J’aime beaucoup le rôle d’orateur manipulateur qui lui a été attribué auprès des esclaves pour une critique finalement assez osée et un parallèle entre le statut d’esclave à proprement parler et celui de travailleur libre finalement tout aussi opprimé. Et ce n’est pas la seule occasion où le récit prendra le temps dans cette nouvelle version de développer ses propos critiques. L’extension de la séquence du cirque par exemple lui permet de mentionner brièvement mais efficacement la publicité très présente alors que manifestement ridicule, l’exposition des jeunes à la violence du fait des divertissements que regardent leurs parents sans s’en préoccuper…

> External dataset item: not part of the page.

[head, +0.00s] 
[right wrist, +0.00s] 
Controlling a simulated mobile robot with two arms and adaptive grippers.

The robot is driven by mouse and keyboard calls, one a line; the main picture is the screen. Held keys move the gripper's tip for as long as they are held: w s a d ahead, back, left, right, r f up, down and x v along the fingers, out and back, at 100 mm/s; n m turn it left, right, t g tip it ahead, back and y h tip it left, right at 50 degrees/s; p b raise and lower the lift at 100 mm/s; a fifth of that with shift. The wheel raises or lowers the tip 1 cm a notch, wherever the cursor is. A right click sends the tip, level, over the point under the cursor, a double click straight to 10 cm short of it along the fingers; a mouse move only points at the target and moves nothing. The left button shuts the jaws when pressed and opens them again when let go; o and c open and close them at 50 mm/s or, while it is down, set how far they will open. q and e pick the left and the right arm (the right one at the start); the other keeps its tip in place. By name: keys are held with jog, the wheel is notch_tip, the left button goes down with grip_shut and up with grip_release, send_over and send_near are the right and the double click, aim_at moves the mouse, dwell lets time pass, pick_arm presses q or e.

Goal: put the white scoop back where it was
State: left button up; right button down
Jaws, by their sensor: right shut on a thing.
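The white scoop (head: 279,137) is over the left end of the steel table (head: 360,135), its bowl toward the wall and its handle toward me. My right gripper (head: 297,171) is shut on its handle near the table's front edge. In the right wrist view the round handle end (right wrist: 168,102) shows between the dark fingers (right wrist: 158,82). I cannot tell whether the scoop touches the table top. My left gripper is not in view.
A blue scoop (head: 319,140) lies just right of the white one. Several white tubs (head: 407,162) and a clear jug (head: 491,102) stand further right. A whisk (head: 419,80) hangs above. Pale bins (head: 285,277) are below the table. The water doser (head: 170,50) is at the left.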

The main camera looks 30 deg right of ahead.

La nouvelle méthode de résolution de l’intrigue reposant sur le cours d’une rivière permet de renforcer par la mise en scène le message sur la nature reprenant ses droits sur la civilisation urbaine. C’est très bref certes, mais dans un long-métrage aussi rythmé et avec un temps de proposition d’écriture inédite assez court, je pense que ces détails sont à souligner et que ça témoigne bien de cette volonté de s’inscrire pleinement dans les intentions des auteurs originaux de pointer du doigt la domination culturelle comme risque majeur, bien que subtil, de perte d’identité.


L’adaptation est très fidèle dans l’ensemble avec un même schéma narratif à peu de choses près. On a ainsi quelques variations ici et là très discrètes, comme quelques jeux de mots qui changent par rapport à la bande dessinée mais qui en gardent bien l’état d’esprit, des noms humoristiques de personnages pour des références plus contemporaines... Néanmoins, le domaine des dieux n’étant qu’une seule bande-dessinée à l’origine, un certain nombre d’éléments ont été rajoutés et cela principalement en deuxième moitié du film. Le plan visant à romaniser les gaulois se poursuit plus longuement et approche davantage les chances de réussite pour un ressort dramatique un peu plus important.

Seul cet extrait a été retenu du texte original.